Stored items:
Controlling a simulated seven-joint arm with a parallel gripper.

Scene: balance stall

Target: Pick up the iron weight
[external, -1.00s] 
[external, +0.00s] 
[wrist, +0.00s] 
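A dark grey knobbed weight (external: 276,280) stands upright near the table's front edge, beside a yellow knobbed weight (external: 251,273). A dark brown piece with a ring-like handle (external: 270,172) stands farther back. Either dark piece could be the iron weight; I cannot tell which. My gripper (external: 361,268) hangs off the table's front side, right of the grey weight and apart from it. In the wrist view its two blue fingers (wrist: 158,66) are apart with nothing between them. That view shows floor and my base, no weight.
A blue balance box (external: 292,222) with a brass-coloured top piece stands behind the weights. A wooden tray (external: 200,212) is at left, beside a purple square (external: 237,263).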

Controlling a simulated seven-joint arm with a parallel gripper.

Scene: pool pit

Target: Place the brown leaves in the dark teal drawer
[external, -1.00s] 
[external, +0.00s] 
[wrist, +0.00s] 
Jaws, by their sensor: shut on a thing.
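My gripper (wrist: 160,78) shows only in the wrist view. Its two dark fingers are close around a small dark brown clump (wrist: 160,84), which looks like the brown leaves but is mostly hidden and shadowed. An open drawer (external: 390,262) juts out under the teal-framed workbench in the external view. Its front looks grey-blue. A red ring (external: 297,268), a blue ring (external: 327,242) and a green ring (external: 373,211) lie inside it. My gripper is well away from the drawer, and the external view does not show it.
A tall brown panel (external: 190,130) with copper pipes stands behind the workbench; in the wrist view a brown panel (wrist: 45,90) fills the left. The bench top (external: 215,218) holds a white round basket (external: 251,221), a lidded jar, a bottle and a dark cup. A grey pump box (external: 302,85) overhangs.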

...

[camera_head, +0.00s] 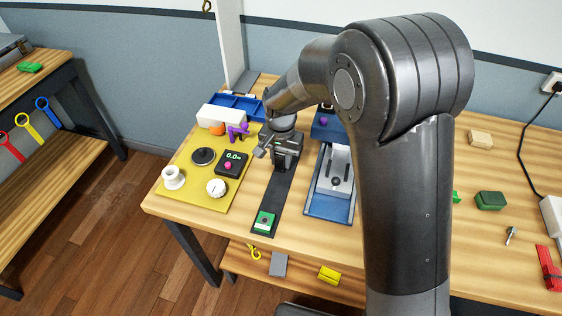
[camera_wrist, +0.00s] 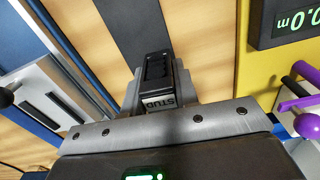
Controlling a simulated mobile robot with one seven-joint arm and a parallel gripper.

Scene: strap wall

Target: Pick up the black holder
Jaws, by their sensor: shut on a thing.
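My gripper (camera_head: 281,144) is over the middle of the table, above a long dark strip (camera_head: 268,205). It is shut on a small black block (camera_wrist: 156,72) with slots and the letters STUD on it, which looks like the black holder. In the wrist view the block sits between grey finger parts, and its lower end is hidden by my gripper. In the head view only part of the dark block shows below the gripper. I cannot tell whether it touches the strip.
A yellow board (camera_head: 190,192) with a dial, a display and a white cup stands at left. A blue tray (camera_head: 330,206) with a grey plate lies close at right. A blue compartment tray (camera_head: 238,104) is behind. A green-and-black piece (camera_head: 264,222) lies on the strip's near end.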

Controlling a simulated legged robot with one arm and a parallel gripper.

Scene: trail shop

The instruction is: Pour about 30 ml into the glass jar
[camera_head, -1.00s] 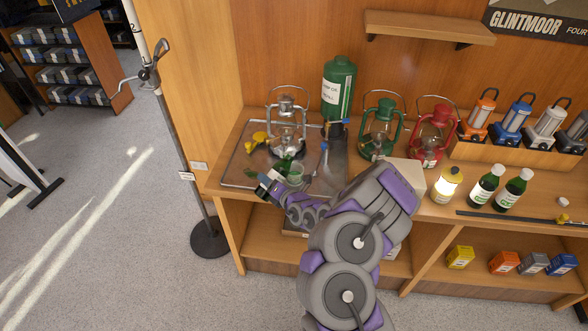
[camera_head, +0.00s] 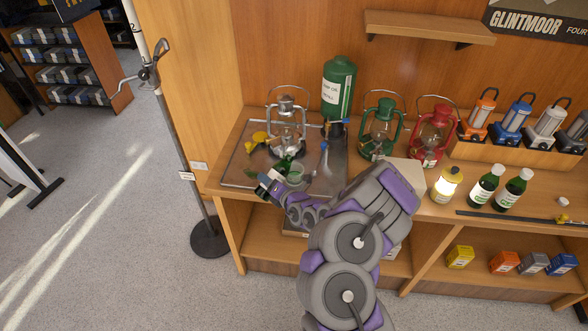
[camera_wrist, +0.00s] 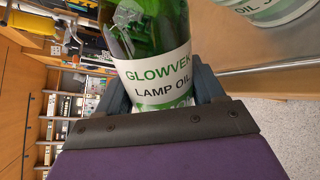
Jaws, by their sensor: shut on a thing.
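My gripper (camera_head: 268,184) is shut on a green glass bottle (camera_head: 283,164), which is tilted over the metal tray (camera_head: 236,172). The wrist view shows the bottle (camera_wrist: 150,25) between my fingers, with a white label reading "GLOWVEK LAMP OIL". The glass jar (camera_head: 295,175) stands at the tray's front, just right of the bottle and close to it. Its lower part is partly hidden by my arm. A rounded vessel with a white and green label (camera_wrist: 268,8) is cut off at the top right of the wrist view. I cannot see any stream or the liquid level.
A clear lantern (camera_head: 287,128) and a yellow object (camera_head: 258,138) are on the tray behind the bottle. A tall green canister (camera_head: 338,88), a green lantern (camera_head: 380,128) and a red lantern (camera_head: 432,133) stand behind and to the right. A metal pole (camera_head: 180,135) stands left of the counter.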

---

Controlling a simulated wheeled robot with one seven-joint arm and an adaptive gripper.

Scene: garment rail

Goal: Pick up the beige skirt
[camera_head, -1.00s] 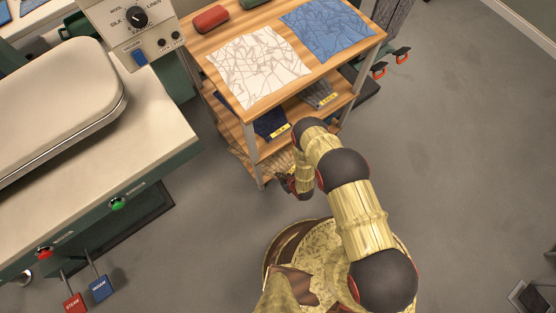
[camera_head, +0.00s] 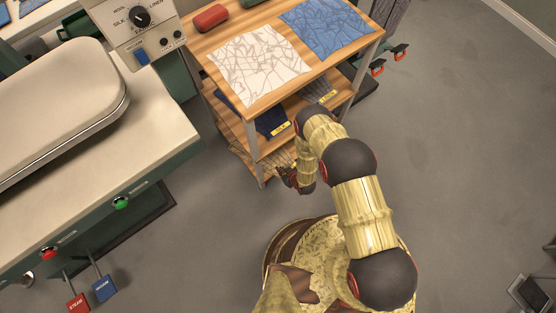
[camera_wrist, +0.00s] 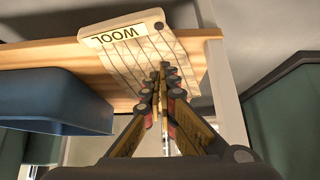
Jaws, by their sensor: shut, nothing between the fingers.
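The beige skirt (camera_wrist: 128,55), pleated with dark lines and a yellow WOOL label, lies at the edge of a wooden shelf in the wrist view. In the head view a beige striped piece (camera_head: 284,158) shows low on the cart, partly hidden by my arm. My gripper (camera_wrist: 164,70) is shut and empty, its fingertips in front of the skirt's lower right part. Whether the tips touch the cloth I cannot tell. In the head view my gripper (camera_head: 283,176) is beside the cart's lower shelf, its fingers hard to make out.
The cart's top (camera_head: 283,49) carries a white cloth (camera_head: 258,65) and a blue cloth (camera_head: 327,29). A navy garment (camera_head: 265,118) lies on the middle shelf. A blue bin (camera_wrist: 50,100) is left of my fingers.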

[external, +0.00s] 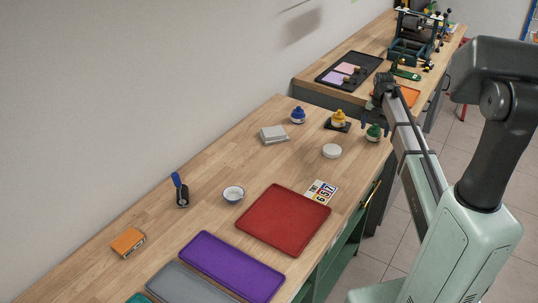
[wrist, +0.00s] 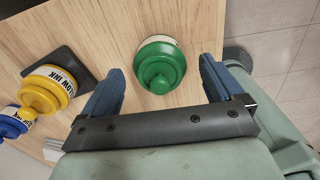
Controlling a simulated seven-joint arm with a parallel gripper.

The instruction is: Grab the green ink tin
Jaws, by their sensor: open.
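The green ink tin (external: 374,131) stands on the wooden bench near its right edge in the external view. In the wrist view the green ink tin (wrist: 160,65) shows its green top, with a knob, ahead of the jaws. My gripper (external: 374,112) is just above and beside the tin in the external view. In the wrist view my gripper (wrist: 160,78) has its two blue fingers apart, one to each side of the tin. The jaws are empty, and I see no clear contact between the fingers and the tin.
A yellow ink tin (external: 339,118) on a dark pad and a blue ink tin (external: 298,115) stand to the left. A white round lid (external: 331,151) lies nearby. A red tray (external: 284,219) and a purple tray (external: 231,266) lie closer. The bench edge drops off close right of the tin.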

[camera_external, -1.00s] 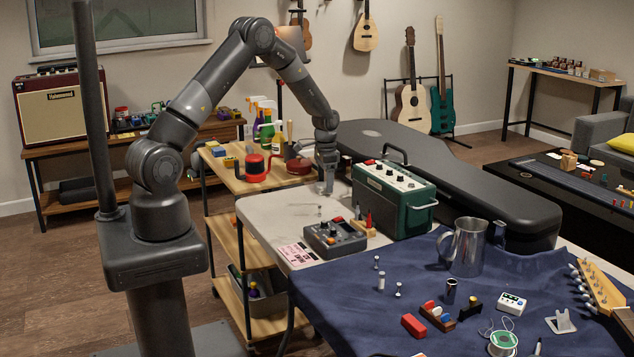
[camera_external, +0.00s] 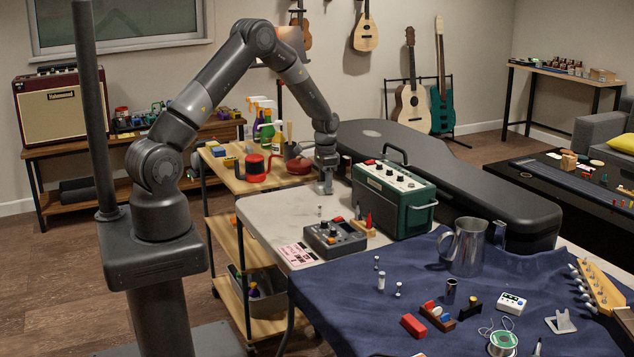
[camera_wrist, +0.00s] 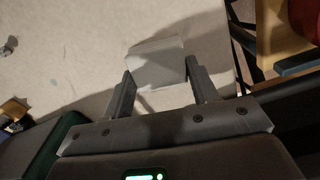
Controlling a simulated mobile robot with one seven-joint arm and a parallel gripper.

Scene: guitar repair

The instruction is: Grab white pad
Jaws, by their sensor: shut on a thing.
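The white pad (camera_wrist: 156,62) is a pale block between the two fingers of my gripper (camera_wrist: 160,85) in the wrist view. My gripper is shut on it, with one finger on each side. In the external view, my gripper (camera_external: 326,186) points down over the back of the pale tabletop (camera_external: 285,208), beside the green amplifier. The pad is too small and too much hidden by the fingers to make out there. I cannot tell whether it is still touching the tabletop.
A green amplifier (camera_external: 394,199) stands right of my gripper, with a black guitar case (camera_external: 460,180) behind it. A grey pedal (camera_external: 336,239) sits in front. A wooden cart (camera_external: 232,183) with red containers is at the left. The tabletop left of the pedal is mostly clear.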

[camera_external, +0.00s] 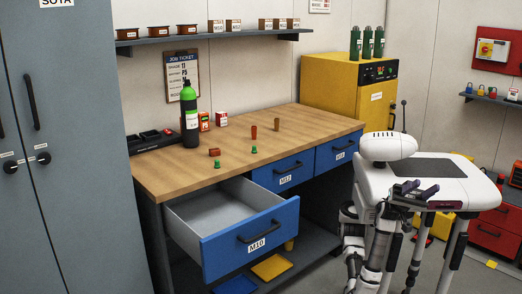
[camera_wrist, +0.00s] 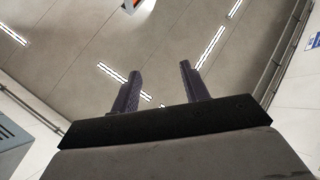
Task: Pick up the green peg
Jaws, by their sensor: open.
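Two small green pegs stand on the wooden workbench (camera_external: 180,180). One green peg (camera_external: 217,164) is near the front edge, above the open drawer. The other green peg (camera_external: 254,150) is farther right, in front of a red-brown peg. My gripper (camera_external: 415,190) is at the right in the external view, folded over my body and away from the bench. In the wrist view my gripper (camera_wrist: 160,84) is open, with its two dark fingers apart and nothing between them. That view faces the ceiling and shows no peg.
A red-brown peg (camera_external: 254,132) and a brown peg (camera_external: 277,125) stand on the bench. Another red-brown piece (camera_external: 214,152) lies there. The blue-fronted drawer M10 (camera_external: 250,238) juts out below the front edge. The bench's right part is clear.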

What you have to do → Which lines hold the word "instruction"? Copy every one of them.

Solution to this problem →
The instruction is: Pour about 30 ml into the glass jar
The instruction is: Grab the green ink tin
The instruction is: Grab white pad

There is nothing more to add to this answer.